__SHORT PROBLEM__
Reproduce all the lines below exactly and omit the images.

* START STORED DATA *

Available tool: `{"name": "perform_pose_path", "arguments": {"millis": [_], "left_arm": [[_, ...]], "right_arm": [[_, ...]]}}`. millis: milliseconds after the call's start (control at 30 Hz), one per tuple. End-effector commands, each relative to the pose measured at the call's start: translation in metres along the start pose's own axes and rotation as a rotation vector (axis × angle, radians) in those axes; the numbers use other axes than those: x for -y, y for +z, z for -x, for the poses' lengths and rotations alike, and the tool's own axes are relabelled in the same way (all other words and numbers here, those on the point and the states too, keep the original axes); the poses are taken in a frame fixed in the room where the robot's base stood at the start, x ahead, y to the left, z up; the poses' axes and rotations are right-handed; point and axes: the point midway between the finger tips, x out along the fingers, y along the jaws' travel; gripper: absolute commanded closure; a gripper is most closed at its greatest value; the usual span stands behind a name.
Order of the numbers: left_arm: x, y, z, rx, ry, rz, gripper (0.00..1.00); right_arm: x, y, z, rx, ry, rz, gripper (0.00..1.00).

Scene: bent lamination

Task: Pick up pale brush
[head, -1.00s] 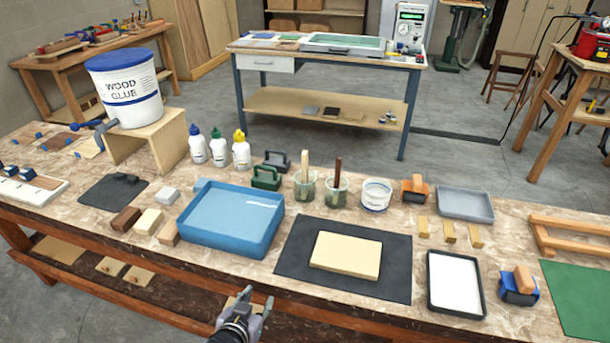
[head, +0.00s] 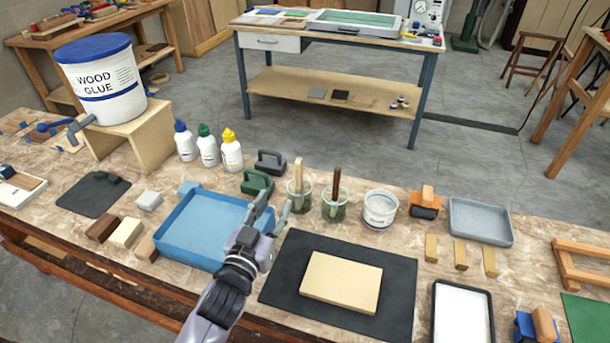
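The pale brush (head: 299,173) stands upright in a clear cup (head: 301,197) on the workbench, its light wooden handle sticking up. A brush with a dark handle (head: 336,184) stands in a similar cup (head: 335,209) just to its right. The brush's lower end is hard to see inside the cup. My right gripper is not in view.
The blue tray (head: 170,243) lies beneath my left arm. A white tub (head: 380,209) is to the right. A black mat (head: 391,325) with a pale board (head: 341,282) lies in front.

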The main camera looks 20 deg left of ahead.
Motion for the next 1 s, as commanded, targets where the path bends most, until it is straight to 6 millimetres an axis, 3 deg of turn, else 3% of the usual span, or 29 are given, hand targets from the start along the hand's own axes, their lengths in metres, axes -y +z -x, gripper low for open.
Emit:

* END STORED DATA *

__OUTPUT FOR THIS EXERCISE__
Available tool: `{"name": "perform_pose_path", "arguments": {"millis": [_], "left_arm": [[_, ...]], "right_arm": [[_, ...]]}}`. millis: milliseconds after the call's start (control at 30 Hz), one per tuple. End-effector commands, each relative to the pose measured at the call's start: translation in metres along the start pose's own axes and rotation as a rotation vector (axis × angle, radians) in those axes; the numbers use other axes than those: x for -y, y for +z, z for -x, for the poses' lengths and rotations alike, and the tool's own axes are relabelled in the same way (all other words and numbers here, those on the point and the states too, keep the original axes); the poses are taken in a frame fixed in the room where the robot's base stood at the start, x ahead, y to the left, z up; the poses' axes and rotations are right-handed; point and axes: the point midway between the finger tips, x out along the fingers, y along the jaws' travel; gripper: absolute commanded closure; a gripper is most closed at its greatest value; the usual span stands behind a name.
Order of the numbers: left_arm: x, y, z, rx, ry, rz, gripper (0.00..1.00); right_arm: x, y, z, rx, ry, rz, gripper (0.00..1.00).

Scene: bent lamination

Task: Pick up pale brush
[head, -1.00s] 
[head, +0.00s] 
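The pale brush (head: 299,173) stands upright in a clear cup (head: 301,197) on the workbench, its light wooden handle sticking up. A brush with a dark handle (head: 336,184) stands in a similar cup (head: 335,209) just to its right. The brush's lower end is hard to see inside the cup. My right gripper is not in view.
The blue tray (head: 170,243) lies beneath my left arm. A white tub (head: 380,209) is to the right. A black mat (head: 391,325) with a pale board (head: 341,282) lies in front.

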The main camera looks 20 deg left of ahead.
Motion for the next 1 s, as commanded, targets where the path bends most, until it is straight to 6 millimetres an axis, 3 deg of turn, else 3% of the usual span, or 29 are given, hand targets from the start along the hand's own axes, their lengths in metres, axes -y +z -x, gripper low for open.
Emit:

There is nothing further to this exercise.